Exercise => Copy every line of the following data that includes the string "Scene".

______

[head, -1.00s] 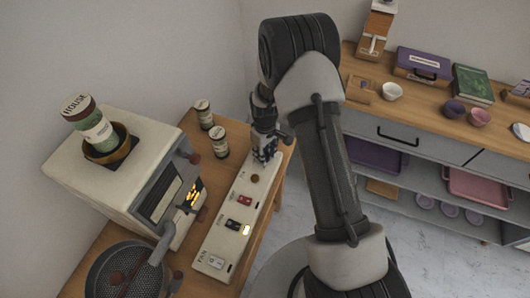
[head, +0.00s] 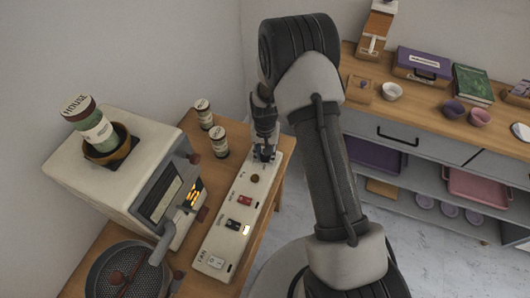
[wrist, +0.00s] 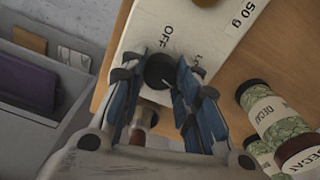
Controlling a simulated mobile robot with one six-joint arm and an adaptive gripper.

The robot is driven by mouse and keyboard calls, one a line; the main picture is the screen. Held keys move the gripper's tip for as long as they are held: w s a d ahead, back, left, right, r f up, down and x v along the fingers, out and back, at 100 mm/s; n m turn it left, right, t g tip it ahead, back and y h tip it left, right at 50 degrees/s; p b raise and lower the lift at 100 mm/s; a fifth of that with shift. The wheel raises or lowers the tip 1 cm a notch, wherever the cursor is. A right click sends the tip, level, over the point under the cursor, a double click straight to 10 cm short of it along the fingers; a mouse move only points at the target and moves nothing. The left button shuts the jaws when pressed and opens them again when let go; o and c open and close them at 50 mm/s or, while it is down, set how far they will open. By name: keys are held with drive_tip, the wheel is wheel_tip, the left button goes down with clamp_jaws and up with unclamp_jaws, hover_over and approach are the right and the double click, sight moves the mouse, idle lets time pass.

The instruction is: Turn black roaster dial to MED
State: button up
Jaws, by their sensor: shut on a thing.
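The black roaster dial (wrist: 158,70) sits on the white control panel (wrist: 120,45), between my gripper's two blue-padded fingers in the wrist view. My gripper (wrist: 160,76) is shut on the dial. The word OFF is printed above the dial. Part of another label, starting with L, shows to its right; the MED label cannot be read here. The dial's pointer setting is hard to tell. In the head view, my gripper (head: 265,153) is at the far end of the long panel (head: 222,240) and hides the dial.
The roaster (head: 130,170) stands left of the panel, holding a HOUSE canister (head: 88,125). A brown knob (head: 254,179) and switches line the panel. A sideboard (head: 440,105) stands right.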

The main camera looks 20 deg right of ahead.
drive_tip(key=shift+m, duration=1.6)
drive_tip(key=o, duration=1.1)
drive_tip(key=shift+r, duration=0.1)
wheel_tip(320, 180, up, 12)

______

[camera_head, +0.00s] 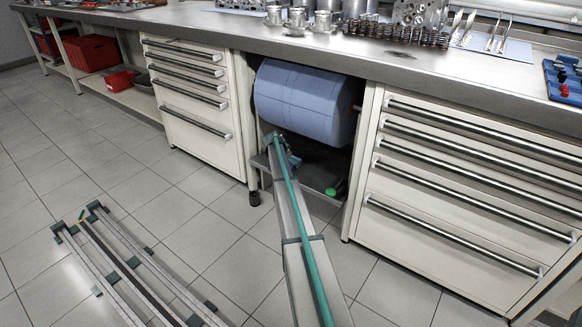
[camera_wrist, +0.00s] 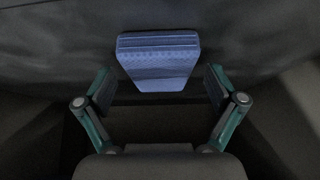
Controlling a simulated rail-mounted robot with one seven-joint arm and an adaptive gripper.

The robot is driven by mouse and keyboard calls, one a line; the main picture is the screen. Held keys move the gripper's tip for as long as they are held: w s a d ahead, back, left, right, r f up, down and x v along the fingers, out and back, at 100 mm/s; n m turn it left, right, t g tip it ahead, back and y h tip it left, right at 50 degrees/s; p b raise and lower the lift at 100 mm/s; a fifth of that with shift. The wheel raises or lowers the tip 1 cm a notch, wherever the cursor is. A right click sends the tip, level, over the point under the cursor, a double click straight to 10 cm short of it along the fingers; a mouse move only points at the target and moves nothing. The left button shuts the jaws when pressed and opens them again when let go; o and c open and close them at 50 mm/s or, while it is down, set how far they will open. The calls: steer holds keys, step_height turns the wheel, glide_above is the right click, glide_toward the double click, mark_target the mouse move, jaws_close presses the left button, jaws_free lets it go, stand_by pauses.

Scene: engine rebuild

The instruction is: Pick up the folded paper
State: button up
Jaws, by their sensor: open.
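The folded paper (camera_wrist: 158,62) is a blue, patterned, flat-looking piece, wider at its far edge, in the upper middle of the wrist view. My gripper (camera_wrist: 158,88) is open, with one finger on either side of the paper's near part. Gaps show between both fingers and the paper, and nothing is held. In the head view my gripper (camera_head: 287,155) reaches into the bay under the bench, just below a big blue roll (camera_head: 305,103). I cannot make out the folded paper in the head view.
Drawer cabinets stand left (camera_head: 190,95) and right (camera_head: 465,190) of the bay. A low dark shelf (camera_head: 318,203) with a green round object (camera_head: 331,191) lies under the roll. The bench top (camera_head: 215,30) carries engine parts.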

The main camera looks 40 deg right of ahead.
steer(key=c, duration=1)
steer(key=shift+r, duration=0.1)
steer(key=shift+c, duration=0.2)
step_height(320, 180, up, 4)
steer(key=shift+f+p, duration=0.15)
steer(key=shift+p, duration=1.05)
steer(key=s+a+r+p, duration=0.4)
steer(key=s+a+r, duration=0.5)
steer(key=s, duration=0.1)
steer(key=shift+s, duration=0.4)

______

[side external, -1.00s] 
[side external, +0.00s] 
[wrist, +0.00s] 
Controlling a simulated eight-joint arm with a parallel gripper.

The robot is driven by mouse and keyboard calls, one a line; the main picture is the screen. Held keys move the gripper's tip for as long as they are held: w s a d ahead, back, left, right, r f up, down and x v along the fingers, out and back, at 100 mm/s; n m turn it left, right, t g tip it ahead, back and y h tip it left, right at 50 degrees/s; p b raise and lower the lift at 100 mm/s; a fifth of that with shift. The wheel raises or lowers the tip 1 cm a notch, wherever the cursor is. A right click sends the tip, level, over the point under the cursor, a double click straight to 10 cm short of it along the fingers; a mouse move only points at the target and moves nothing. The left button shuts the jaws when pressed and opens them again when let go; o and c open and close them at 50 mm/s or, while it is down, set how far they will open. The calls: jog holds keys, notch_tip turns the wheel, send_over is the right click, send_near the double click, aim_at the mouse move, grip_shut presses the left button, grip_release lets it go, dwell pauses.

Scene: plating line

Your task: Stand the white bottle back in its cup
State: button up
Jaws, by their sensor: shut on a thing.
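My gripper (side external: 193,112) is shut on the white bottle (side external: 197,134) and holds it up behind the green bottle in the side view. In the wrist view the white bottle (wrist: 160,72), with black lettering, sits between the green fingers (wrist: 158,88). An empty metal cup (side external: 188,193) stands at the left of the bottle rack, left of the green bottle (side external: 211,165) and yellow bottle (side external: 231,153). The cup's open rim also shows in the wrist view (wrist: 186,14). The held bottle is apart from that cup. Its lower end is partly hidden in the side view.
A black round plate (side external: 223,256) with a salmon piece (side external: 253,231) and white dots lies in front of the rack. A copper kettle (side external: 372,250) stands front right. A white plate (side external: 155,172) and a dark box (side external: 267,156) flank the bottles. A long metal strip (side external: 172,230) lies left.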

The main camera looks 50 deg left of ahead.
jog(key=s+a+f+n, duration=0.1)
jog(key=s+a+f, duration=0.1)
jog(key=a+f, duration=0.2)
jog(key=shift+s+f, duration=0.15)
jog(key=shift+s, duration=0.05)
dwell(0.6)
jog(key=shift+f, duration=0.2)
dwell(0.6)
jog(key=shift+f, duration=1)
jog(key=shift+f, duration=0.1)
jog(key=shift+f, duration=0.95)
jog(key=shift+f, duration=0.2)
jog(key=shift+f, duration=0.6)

______

Finished task =>
Scene: engine rebuild
Scene: plating line

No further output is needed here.